### [DESCRIPTION OF THE TASK]
Check each line of the data for "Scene" and select those that have it.

==== RAW DATA

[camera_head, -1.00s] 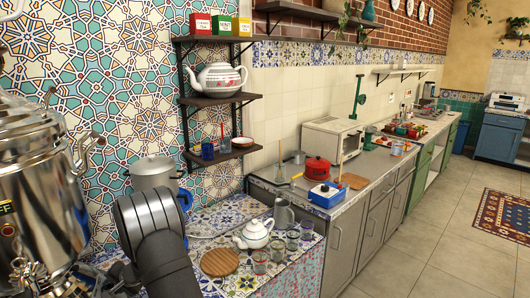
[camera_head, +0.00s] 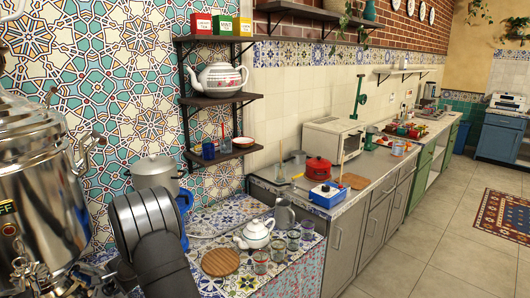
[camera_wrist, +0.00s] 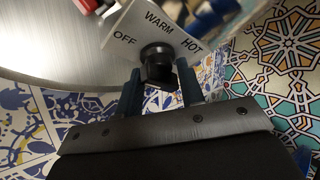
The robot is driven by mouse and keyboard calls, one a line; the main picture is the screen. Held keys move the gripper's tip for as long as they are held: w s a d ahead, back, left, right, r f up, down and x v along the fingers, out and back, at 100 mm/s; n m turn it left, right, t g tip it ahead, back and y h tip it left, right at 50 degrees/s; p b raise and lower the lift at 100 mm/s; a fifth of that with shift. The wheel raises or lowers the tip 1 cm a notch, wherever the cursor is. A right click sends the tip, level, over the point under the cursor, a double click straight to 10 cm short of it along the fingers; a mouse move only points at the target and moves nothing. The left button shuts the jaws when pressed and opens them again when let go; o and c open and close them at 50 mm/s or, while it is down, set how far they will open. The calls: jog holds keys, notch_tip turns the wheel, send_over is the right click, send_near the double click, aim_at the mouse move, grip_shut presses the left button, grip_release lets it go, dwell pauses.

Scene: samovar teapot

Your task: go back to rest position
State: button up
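My gripper (camera_wrist: 159,72) shows in the wrist view with its two dark blue fingers apart. A black knob (camera_wrist: 157,58) lies between and just beyond the fingertips; I cannot tell whether they touch it. A white plate (camera_wrist: 150,22) behind the knob reads OFF, WARM and HOT. The plate is on a shiny metal surface, apparently the samovar. In the head view the silver samovar (camera_head: 30,150) stands at the far left. My arm crosses the lower left there, and my fingers are not clearly visible.
A white teapot (camera_head: 257,231), a round wooden board (camera_head: 220,262) and several glasses stand on the tiled counter right of my arm. A lidded pot (camera_head: 155,172) stands behind it. Wall shelves hold a larger teapot (camera_head: 221,77) and tins.

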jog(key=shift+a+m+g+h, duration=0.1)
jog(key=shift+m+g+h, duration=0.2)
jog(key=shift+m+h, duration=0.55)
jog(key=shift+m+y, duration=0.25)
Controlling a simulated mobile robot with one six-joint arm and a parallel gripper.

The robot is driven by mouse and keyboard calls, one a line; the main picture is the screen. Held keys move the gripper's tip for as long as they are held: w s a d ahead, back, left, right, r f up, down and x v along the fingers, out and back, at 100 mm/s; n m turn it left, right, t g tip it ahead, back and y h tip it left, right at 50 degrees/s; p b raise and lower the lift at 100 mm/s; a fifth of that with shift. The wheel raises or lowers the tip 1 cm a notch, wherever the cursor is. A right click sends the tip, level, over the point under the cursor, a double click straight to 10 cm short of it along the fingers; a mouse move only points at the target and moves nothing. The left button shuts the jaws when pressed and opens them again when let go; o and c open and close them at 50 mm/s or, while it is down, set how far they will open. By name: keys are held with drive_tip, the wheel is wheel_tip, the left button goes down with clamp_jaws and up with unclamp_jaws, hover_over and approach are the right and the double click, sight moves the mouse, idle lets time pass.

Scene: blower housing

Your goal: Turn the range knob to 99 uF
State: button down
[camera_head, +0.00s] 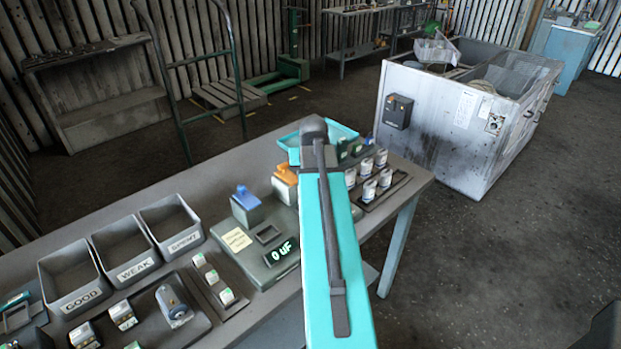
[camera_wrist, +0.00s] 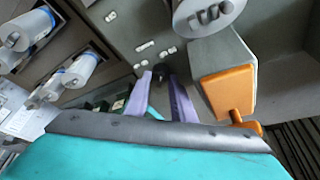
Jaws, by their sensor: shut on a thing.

========

### [COMPLETED EXERCISE]
Scene: samovar teapot
Scene: blower housing

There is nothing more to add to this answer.